The wonders of coral reefs and life thriving below the sea will be broadcast live on the Web to classrooms and communities nationwide during a NOAA science and education mission at Aquarius Reef Base, the world's only undersea research station, located within Florida Keys National Marine Sanctuary. The 10-day mission starts today.
The mission, "Aquarius 2010: If Reefs Could Talk," is structured to help students and the public better understand their connection to the ocean and their role in helping to sustain it. During daily live webcasts from the research station, a team of scientists and educators will feature live video streams, showcase specimens, and discuss topics common to many of our national marine sanctuaries and highlight the importance of conserving our nation's underwater resources. Science program themes during this mission will include biodiversity, climate change, field science technology, and careers.
Web programs will be broadcast daily, one in English and one in Spanish, via the OceansLive.org education Web Portal. Additionally, the mission includes outreach to students in underrepresented communities as part of a NOAA and National Association of Black Scuba Divers partnership effort to increase knowledge and stewardship of the ocean, and ensure that all students have the opportunity to explore the wonders of science, technology, engineering and mathematics relevant to NOAA's mission.
"People protect what they understand and love, so our goal during this mission is to help the public understand that a healthy ocean matters to all of us," said NOAA's Kate Thompson, the mission's education coordinator. "The more people we introduce to the ocean, the more we will empower citizens with the knowledge to support responsible stewardship of our ocean resources."
The Aquarius Reef Base is anchored on a sand patch 60 feet below the surface within a coral reef in Florida Keys National Marine Sanctuary. Aquarius is owned by NOAA and operated by the University of North Carolina Wilmington. The facility enables divers to "saturate," meaning they stay undersea and have extended bottom time for diving and research by going through 17 hours of decompression at the end of a mission instead of going to the surface each day.

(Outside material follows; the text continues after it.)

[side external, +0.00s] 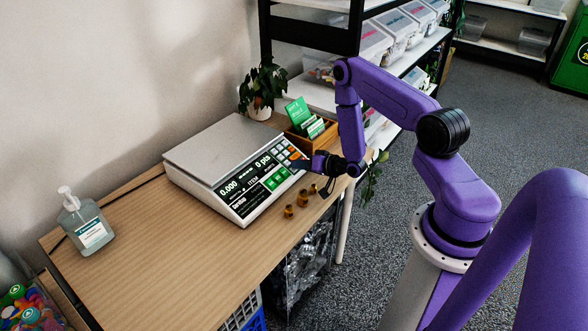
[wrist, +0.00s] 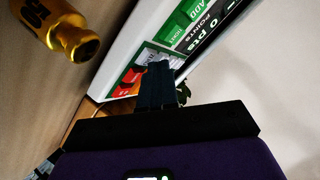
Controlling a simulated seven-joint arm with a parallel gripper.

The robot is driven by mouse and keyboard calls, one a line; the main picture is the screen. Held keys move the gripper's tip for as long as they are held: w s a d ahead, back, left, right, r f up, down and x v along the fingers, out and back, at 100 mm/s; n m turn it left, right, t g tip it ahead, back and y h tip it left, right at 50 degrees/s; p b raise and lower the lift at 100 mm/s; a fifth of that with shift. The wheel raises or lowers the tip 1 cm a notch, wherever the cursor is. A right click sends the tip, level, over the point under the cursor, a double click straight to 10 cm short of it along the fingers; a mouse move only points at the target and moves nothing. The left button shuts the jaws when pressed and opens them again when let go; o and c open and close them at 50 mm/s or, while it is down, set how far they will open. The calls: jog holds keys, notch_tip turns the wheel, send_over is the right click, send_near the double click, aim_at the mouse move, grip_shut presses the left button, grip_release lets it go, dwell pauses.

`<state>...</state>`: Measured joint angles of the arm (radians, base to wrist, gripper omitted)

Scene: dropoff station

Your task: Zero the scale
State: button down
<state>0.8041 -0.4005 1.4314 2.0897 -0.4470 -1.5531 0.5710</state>
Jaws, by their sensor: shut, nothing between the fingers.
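The white scale (side external: 246,213) stands on the wooden table with a bare grey weighing plate (side external: 220,146). Its black front panel reads 0.000 and 0 pts, with green, orange and white keys at the right end. My gripper (side external: 296,164) is shut and empty at the right end of this key panel. In the wrist view, the shut fingertips (wrist: 159,66) lie over the panel (wrist: 185,25) close to the red-orange and green keys. They hide part of the keys, and I cannot tell whether they touch one.
Several small brass weights (side external: 288,211) stand in front of the scale; one (wrist: 62,28) looms in the wrist view. A wooden card box (side external: 312,134) and potted plant (side external: 262,88) are behind. A sanitizer bottle (side external: 86,224) stands left.

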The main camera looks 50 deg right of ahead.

"Scientists and educators will live and work in Aquarius studying the health of the nearby Conch Reef research area and how changes in the abundance and diversity of animals and plants affect it," said Steve Gittings, national science coordinator for NOAA's Office of National Marine Sanctuaries and one of the lead scientists for the mission. "The findings will help us all better manage human activities so we can protect these struggling marine ecosystems for future generations."